(Robot control records)
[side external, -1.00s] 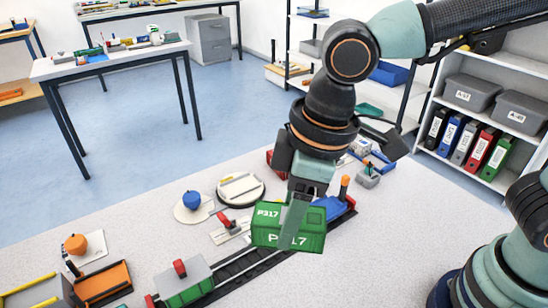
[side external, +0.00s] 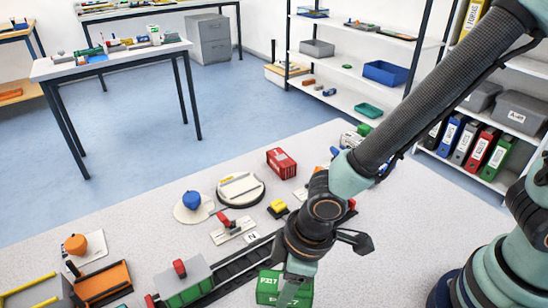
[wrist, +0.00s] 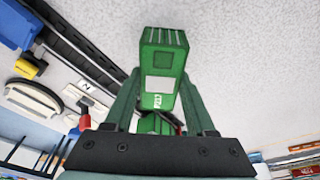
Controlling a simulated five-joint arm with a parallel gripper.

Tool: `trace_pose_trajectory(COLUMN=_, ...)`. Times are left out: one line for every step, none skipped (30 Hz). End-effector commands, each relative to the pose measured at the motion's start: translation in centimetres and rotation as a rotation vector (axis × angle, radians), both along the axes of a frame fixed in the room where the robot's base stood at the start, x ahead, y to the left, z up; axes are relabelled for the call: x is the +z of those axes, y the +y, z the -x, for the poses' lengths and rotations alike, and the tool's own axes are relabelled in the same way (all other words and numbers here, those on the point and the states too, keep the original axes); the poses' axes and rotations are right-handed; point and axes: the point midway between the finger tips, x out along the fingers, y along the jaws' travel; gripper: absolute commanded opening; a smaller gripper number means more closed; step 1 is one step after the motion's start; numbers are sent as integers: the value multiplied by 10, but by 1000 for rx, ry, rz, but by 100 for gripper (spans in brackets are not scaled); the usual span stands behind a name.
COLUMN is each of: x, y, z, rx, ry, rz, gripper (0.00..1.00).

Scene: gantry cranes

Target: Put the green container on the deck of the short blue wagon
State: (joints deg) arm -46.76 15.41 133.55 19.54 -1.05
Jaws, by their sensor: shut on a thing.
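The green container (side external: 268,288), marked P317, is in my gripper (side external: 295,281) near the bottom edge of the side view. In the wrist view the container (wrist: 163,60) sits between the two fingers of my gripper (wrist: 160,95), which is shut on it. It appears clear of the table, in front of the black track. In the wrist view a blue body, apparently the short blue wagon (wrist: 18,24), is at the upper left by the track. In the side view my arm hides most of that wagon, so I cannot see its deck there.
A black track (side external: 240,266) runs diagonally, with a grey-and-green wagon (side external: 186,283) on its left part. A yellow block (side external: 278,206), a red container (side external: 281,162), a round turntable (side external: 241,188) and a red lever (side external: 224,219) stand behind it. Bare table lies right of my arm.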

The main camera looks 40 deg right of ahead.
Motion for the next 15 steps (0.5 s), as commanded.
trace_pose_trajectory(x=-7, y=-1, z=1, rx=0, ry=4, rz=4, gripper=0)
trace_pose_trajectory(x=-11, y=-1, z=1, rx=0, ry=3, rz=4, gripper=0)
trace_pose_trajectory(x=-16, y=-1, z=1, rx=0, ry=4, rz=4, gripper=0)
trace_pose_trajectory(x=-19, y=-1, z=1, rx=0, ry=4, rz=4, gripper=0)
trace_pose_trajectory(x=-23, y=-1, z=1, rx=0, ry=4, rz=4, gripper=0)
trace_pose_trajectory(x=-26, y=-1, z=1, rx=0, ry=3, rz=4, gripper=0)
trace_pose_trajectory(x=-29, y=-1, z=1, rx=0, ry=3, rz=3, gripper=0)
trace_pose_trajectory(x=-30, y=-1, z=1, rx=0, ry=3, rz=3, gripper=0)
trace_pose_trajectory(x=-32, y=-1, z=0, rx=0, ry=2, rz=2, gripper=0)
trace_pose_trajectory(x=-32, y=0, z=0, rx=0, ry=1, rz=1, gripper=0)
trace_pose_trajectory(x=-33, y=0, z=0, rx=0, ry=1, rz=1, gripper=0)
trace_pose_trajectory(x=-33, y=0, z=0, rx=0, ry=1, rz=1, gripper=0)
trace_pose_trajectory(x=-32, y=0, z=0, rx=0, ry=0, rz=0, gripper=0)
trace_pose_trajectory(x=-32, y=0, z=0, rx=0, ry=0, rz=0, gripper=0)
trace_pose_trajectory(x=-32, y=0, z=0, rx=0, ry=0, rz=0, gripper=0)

==

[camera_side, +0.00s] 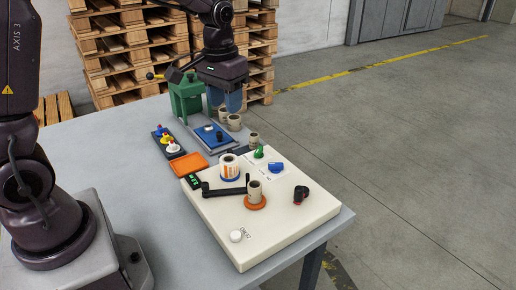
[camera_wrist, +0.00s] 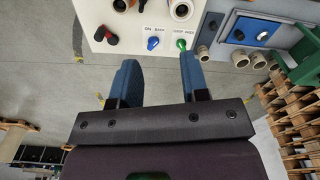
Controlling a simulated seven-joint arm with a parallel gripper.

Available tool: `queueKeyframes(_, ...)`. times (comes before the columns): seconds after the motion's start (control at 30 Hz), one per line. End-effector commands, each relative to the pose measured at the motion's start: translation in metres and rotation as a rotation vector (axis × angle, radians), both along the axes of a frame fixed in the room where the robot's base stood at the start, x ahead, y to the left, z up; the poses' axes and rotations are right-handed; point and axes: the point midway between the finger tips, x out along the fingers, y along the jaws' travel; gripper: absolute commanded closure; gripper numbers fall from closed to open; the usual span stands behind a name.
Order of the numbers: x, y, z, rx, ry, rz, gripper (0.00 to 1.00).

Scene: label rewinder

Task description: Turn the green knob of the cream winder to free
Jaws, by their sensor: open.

---

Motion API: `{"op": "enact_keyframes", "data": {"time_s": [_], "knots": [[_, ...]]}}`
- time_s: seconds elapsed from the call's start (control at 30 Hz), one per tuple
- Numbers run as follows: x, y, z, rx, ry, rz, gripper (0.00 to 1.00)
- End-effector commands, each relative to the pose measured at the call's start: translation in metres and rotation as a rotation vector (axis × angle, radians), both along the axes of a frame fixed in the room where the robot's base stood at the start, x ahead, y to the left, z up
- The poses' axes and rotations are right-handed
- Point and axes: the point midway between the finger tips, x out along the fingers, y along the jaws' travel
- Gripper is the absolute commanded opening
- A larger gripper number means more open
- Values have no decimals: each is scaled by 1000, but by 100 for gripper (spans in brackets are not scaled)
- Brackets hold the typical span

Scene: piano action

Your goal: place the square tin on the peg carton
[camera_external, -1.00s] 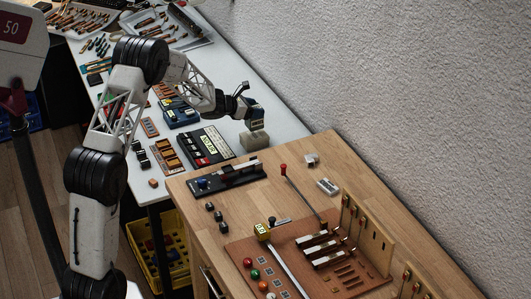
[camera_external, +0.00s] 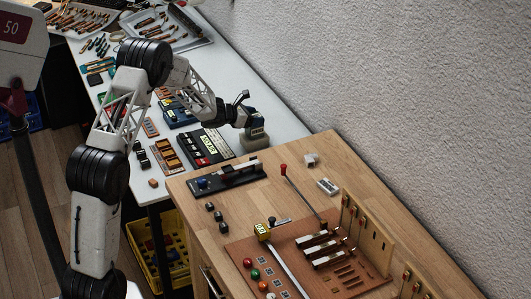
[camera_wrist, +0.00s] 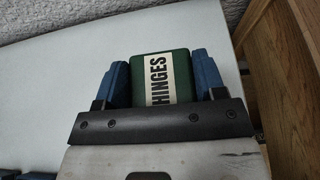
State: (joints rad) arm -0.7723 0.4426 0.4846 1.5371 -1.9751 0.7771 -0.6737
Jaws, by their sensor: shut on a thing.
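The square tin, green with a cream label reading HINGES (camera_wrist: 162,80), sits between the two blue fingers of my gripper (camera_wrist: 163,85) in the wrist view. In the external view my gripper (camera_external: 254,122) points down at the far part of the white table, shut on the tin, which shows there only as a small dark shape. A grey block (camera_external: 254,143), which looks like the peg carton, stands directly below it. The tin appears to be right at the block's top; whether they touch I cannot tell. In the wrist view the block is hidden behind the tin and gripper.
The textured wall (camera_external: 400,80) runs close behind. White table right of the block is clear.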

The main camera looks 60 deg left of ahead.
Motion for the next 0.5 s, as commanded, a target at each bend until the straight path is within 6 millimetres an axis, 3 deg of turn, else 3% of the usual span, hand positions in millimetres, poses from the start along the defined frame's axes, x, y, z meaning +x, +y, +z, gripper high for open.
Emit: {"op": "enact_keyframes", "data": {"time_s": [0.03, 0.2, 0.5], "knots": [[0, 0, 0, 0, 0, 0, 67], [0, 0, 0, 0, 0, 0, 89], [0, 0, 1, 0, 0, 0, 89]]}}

(GIVEN REQUEST)
Output word for word the lines running from the one containing "[side external, -1.00s]" to the one containing "Controlling a simulated five-joint", both included, leaving out the pictures.

(FULL RESPONSE)
[side external, -1.00s] 
[side external, +0.00s] 
[wrist, +0.00s] 
Controlling a simulated five-joint arm with a parallel gripper.

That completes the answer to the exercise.